PROBLEM TO SOLVE: Extract the complete listing and repeat it word for word.

PROVIDED MATERIAL:

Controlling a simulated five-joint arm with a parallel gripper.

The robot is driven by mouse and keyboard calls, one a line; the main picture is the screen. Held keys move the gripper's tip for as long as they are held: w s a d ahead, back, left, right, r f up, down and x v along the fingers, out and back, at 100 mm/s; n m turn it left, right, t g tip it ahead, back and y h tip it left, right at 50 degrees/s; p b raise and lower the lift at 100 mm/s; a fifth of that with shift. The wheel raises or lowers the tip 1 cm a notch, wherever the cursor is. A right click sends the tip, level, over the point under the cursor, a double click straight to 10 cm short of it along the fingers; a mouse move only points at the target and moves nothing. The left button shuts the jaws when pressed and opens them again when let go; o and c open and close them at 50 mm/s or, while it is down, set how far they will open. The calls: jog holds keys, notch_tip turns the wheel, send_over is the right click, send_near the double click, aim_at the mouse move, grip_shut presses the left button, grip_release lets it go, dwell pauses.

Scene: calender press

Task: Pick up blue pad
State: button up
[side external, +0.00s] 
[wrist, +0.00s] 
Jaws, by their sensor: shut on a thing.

EXERCISE RESPONSE:
Controlling a simulated five-joint arm with a parallel gripper.

The robot is driven by mouse and keyboard calls, one a line; the main picture is the screen. Held keys move the gripper's tip for as long as they are held: w s a d ahead, back, left, right, r f up, down and x v along the fingers, out and back, at 100 mm/s; n m turn it left, right, t g tip it ahead, back and y h tip it left, right at 50 degrees/s; p b raise and lower the lift at 100 mm/s; a fifth of that with shift. The wheel raises or lowers the tip 1 cm a notch, wherever the cursor is. A right click sends the tip, level, over the point under the cursor, a double click straight to 10 cm short of it along the fingers; a mouse move only points at the target and moves nothing. The left button shuts the jaws when pressed and opens them again when let go; o and c open and close them at 50 mm/s or, while it is down, set how far they will open. The calls: jog holds keys, notch_tip turns the wheel, send_over is the right click, send_near the double click, aim_at the mouse move, grip_shut presses the left button, grip_release lets it go, dwell pauses.

Scene: calender press

Task: Pick up blue pad
State: button up
[side external, +0.00s] 
[wrist, +0.00s] 
Jaws, by their sensor: shut on a thing.

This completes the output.